A former newspaper colleague of mine pointed out that when "than" and "as" are involved, things get tricky, because they can introduce some silent, but understood words. Examples: "She is older than me," She is older than I [am]," She is as old as me" and "She is as old as I am." All are acceptable. Thanks to Brian Throckmorton, now research editor for Kentucky's Legislative Research Commission.

2. Who vs. Whom

"Who" refers to a subject, while "whom" refers to an object. 

The hack: Brian advises rephrasing the statement as a question, and then answering with a complete sentence using "he" or "him." If your answer is "him," then you'd use "whom" in the original statement. You could even remember that "him" and "whom" both end in 'm,' if that makes it easier to remember to keep these two together. If your answer calls for "he," you'd use who.  


Mark is the one _____ we saw. Who did we see? We saw him. Mark is the one whom we saw.

Matt is the one _____ went first. Who went first? He did. Matt is the one who went first.

3. That vs. Who, Whose and Whom

I hear people say "that" for other people all the time. "Who" is for people; "that" is for everything else.

The hack: Who and whom are for humans. Think human -- who-man.


The people who work here are nice. 

John is the guy to whom my friend is married. (Not: John is the guy that my friend is married to.)

The book that she's reading looks good.

4. Semicolon vs. comma

I rarely use the semicolon. Generally, I prefer two short sentences to one long one. Still, if you must use a semicolon, you'll know you're doing it right if the two parts of the sentence can be independent thoughts, or two complete sentences.

The hack: Think of the semi-colon as a super comma. Maybe inside your head say "Semicolon! Super Comma!" in the voice you'd use for "Super Man!" or "Wonder Woman!" FYI, this hack comes from a super hero copy editor pal who prefers to wield her powers under the cloak of privacy.
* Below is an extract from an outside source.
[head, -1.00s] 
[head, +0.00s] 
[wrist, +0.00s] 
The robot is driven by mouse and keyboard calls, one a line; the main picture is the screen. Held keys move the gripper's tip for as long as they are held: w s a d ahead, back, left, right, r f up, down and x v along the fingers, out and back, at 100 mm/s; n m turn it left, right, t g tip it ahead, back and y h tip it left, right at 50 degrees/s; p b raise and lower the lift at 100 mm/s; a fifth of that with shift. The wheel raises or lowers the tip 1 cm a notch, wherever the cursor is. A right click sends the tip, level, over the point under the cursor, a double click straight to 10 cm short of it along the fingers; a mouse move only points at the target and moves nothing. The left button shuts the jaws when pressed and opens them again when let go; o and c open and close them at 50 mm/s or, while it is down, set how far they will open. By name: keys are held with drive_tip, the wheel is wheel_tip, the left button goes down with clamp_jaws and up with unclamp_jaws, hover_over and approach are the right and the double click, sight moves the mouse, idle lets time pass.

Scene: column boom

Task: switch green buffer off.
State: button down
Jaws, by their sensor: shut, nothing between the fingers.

PS: Be careful when using the semicolon to separate items in a list. You should do this only when the items you are listing contain commas. My pal Brian offered this example: "He produced 'Me, Myself, and Irene'; 'One, Two, Three'; 'The Good, the Bad, and the Ugly'; and 'Curly Sue.'"

5. Affect vs. Effect

I often have to look up this one. In most cases, affect is a verb, and effect is a noun.
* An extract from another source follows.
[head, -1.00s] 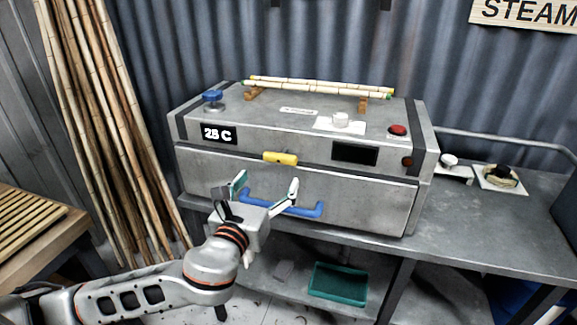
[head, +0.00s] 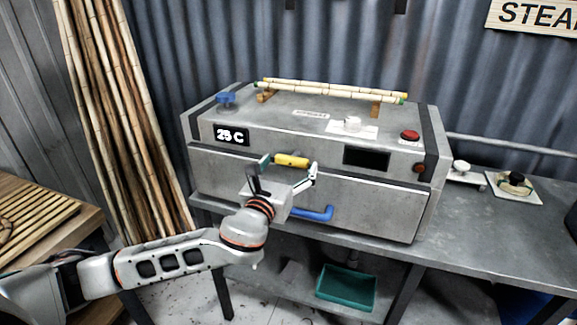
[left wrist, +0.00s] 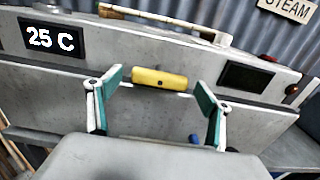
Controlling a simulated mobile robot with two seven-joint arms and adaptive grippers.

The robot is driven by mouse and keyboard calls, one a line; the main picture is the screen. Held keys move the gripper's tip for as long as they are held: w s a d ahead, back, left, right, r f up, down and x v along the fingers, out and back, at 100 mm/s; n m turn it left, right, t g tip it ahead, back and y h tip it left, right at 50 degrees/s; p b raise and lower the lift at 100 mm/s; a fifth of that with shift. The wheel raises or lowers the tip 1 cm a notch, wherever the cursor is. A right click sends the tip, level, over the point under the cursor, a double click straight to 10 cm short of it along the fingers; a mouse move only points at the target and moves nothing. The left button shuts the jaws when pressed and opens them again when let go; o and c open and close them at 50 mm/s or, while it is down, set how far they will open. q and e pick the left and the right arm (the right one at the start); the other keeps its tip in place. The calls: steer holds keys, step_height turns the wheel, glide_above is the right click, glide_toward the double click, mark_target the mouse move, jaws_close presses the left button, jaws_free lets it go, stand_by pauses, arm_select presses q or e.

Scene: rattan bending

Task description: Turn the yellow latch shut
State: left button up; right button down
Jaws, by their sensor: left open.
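The yellow latch (head: 291,160) lies level on the front of the grey steam box (head: 400,198), at the seam between its upper part and its front panel. It also shows in the left wrist view (left wrist: 159,78). My left gripper (head: 288,170) is open, in front of the latch. In the left wrist view its two green-padded fingers (left wrist: 160,82) stand on either side of the latch, with a gap at each end. I cannot tell whether they reach its depth. My right gripper is not in view.
A blue handle (head: 318,213) sits on the front panel below, partly hidden by my gripper. Rattan poles (head: 335,88) lie on the box top beside a blue knob (head: 225,98) and a red button (head: 410,135). A green tray (head: 346,288) is on the shelf below.

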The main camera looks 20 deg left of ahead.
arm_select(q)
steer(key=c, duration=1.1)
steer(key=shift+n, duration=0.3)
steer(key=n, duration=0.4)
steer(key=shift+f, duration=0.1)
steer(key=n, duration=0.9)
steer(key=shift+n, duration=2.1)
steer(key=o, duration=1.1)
For example: The company's new leaders want to affect change, and they hope it will have a positive effect on employee morale.
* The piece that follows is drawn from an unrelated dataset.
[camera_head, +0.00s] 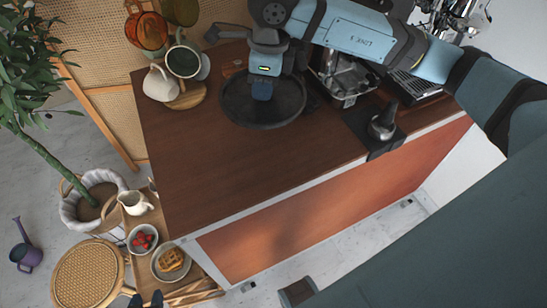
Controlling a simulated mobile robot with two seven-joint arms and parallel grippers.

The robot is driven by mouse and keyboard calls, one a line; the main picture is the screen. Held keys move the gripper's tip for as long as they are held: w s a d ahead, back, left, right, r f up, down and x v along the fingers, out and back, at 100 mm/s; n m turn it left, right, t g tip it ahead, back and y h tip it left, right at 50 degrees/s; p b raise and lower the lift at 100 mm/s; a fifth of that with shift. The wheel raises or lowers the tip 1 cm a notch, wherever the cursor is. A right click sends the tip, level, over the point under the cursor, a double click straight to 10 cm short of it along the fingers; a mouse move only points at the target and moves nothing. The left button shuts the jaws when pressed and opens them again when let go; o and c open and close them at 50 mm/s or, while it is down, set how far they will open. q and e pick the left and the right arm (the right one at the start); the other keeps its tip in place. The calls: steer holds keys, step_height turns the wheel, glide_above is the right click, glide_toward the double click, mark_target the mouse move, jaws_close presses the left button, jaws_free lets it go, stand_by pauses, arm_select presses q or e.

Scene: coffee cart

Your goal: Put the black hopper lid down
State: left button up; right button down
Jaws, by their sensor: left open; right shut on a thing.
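The black hopper lid (283,108) shows as a wide, round black disc with a raised rim, over the left part of the brown countertop. My right gripper (262,90) reaches in from the right and points down at the middle of the disc. It is shut at the disc's centre, where the gripper hides the part it grips. The disc looks level; I cannot tell whether it touches the counter. My left gripper (146,300) shows only as two dark fingertips at the bottom edge, apart and empty, near the low wooden shelf.
Mugs (183,61) on a round wooden board (188,97) stand left of the disc. A coffee machine (345,78) and a metal tamper (383,125) on a black mat are to the right. The countertop's front left (200,185) is clear. Bowls and a jug stand on the low shelf.

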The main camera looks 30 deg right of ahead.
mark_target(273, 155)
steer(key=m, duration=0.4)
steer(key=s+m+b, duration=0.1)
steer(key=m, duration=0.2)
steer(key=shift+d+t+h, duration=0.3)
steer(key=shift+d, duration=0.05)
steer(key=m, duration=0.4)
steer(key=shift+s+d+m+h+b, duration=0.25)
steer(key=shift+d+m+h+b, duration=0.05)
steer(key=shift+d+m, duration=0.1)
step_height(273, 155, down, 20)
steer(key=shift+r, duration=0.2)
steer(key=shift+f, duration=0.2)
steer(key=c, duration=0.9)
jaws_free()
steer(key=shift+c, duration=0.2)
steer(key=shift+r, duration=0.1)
The hack: Thanks again to my super hero copy editor, because I'm never again going to have to check myself on this one. Her advice is to think of the state abbreviations for Virginia -- VA -- and Nebraska -- NE. VA = verb affect. NE = noun effect. 


6. Try vs. Try And

You want to let someone know when you are going to try to call them. You are not going to try and call them.

The hack: Brian suggests treating "try" the way you treat "fail." Don't write "I know he'll try and call you" if you wouldn't write "I know he'll fail and call you."

7. Male and Female vs. Man and Woman

The former are adjectives; the latter are nouns. I'm a woman, not a female. My daughters go to school with boys and girls, not males and females. There are male and female students at my girls' school.

The hack: Think of Helen Reddy's famous song, "I Am Woman," because "I am a female, hear me roar" doesn't have the same ring to it. (It does make for a good personal theme song.)

Now go forth and tell the world with confidence about why you're the perfect fit, the ideal candidate, the one for the job. Continue to master grammar. It's your opportunity-nabbing currency.